Veteran actor Richard Jenkins, who plays Giles, the gay best friend and neighbor of Elisa Esposito (Sally Hawkins), explains this in an interview with Washington Blade :

The seasoned actor is also full of admiration for writer/director Guillermo Del Toro.

“He is amazing, like no one else,” Jenkins says. “He’s really smart. I don’t think there’s a movie he hasn’t seen and he understands what the movies are about. He understands how to speak in film language. Nothing is wasted in his movies. When you see a scene, everything has a purpose, everything has a reason.”

He cites one scene where Sally is waiting for a bus and sees a guy with balloons and a birthday cake with one piece missing.

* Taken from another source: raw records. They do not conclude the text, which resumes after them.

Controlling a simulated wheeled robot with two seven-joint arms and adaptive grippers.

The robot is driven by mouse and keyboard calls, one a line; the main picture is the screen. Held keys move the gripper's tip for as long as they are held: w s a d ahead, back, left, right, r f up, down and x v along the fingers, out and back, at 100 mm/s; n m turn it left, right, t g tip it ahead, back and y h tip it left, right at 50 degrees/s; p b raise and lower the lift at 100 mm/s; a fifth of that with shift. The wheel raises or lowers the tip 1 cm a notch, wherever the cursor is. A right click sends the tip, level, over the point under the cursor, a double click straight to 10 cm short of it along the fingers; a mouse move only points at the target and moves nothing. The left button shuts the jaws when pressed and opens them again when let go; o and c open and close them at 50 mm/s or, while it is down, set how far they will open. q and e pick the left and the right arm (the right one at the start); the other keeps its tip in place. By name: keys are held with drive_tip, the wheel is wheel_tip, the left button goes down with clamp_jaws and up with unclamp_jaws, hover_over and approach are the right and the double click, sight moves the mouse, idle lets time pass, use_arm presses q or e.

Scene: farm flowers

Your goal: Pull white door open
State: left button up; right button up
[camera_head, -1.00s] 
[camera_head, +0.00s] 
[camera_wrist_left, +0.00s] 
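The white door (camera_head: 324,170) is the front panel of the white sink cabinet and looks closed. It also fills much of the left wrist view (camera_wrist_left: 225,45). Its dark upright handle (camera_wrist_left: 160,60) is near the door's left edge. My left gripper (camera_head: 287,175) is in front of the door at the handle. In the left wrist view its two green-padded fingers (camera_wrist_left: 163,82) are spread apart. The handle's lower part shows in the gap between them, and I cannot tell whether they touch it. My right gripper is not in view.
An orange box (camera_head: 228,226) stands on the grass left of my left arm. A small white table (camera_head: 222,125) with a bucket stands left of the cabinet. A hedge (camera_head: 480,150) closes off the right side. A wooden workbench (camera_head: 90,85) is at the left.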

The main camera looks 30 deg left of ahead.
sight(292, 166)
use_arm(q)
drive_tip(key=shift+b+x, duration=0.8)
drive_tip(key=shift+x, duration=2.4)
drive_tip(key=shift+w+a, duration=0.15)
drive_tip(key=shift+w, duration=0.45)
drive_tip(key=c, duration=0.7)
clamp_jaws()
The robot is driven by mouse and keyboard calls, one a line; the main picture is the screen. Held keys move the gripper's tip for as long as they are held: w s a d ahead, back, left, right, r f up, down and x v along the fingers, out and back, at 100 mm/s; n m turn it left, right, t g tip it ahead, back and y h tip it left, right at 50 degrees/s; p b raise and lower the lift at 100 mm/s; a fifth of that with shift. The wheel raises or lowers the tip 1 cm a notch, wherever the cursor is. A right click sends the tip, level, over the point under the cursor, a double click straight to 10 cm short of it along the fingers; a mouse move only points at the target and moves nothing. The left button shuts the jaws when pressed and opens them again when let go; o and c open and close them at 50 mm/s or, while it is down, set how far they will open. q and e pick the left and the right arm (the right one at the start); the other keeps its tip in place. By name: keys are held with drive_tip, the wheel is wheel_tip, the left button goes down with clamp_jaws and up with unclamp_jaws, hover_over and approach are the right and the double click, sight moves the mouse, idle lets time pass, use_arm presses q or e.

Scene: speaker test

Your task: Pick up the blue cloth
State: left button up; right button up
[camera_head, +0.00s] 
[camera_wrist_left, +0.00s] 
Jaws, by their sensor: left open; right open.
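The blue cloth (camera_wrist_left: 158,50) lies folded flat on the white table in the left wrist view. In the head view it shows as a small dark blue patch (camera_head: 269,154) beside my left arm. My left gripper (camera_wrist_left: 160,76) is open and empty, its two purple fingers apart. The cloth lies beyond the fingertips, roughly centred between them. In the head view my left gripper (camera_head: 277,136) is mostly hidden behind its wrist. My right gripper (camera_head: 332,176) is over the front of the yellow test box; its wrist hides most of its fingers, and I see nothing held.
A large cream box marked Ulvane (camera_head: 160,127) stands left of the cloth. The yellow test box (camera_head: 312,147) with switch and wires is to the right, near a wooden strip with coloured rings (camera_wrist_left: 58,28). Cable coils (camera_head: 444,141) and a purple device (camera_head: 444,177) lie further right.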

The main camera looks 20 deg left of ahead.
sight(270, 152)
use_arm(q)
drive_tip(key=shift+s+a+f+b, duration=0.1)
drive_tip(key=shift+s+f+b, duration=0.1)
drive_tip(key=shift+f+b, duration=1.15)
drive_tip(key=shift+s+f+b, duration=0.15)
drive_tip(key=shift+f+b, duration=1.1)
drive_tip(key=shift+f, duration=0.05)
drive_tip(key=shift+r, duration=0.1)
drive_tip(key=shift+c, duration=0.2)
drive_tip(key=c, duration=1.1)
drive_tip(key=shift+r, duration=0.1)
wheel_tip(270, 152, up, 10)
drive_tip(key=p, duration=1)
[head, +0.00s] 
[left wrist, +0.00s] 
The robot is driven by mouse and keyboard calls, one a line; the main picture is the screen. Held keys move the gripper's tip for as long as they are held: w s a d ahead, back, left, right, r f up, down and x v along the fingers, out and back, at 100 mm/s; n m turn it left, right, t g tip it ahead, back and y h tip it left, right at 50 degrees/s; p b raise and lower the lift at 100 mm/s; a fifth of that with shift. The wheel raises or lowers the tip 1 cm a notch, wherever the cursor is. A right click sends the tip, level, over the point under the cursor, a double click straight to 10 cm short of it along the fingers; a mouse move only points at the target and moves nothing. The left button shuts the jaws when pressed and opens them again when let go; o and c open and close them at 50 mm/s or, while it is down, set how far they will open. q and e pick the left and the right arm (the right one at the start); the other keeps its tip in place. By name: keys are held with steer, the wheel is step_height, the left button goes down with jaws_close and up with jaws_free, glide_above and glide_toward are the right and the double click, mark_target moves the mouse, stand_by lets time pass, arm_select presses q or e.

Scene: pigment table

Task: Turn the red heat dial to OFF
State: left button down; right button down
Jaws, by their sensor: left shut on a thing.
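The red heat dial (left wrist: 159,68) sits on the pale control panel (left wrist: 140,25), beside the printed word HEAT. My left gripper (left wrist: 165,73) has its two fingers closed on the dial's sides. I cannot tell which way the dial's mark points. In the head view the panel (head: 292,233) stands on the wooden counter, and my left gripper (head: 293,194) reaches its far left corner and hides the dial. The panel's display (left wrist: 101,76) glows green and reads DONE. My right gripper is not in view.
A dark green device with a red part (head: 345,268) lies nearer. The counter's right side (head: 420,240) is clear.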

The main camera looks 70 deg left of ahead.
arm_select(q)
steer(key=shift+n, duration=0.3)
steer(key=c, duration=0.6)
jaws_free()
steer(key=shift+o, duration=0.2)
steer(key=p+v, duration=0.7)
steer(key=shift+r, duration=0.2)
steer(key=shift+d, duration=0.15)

The director said it was the character’s birthday party but he was the only person there. Those few seconds of film, barely noticed by most viewers, expand Del Toro’s visual palette and expand the movie’s theme of lonely people trying to make connections.

The director talked about it himself in an interview with The Sunday Times, but it is behind a paywall:

My favourite intricacy is a man crying at a bus stop, holding a birthday cake.

“That is a vignette,” del Toro says, pleased it was spotted. “This guy threw a party nobody went to, and now he's going home with one slice of cake cut out. He ate it, and he's bringing all the balloons home, too. I was trying to show that Elisa's not lonely. She's very happy. This other guy is lonely.”